— Given instruction —
Give back the whole listing exactly as shown.

— Source material —
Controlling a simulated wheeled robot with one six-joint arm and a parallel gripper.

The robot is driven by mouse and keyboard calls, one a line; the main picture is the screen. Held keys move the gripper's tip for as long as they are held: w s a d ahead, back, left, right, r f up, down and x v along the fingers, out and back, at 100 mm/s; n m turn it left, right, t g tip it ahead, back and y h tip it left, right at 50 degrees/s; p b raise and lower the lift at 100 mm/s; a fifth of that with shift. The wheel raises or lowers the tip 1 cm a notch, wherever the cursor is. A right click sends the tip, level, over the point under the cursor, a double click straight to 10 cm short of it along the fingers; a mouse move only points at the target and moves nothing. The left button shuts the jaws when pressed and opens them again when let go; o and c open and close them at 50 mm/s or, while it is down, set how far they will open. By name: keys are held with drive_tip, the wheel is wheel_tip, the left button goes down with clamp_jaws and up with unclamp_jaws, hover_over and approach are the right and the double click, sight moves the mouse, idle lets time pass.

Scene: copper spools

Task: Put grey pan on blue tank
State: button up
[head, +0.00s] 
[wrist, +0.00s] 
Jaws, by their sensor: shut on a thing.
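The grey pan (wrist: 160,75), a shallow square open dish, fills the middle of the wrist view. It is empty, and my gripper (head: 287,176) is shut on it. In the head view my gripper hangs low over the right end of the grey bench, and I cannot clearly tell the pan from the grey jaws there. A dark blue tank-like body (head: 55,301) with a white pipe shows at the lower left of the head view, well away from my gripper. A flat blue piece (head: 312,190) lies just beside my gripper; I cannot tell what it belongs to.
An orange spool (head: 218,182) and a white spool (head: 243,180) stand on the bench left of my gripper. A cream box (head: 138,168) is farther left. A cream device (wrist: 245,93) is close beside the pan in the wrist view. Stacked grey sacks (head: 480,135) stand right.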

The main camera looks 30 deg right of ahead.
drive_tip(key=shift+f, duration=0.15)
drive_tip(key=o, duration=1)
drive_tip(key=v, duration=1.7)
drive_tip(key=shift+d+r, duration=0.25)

— Worked solution —
Controlling a simulated wheeled robot with one six-joint arm and a parallel gripper.

The robot is driven by mouse and keyboard calls, one a line; the main picture is the screen. Held keys move the gripper's tip for as long as they are held: w s a d ahead, back, left, right, r f up, down and x v along the fingers, out and back, at 100 mm/s; n m turn it left, right, t g tip it ahead, back and y h tip it left, right at 50 degrees/s; p b raise and lower the lift at 100 mm/s; a fifth of that with shift. The wheel raises or lowers the tip 1 cm a notch, wherever the cursor is. A right click sends the tip, level, over the point under the cursor, a double click straight to 10 cm short of it along the fingers; a mouse move only points at the target and moves nothing. The left button shuts the jaws when pressed and opens them again when let go; o and c open and close them at 50 mm/s or, while it is down, set how far they will open. By name: keys are held with drive_tip, the wheel is wheel_tip, the left button goes down with clamp_jaws and up with unclamp_jaws, hover_over and approach are the right and the double click, sight moves the mouse, idle lets time pass.

Scene: copper spools

Task: Put grey pan on blue tank
State: button up
[head, +0.00s] 
[wrist, +0.00s] 
Jaws, by their sensor: shut on a thing.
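The grey pan (wrist: 160,75), a shallow square open dish, fills the middle of the wrist view. It is empty, and my gripper (head: 287,176) is shut on it. In the head view my gripper hangs low over the right end of the grey bench, and I cannot clearly tell the pan from the grey jaws there. A dark blue tank-like body (head: 55,301) with a white pipe shows at the lower left of the head view, well away from my gripper. A flat blue piece (head: 312,190) lies just beside my gripper; I cannot tell what it belongs to.
An orange spool (head: 218,182) and a white spool (head: 243,180) stand on the bench left of my gripper. A cream box (head: 138,168) is farther left. A cream device (wrist: 245,93) is close beside the pan in the wrist view. Stacked grey sacks (head: 480,135) stand right.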

The main camera looks 30 deg right of ahead.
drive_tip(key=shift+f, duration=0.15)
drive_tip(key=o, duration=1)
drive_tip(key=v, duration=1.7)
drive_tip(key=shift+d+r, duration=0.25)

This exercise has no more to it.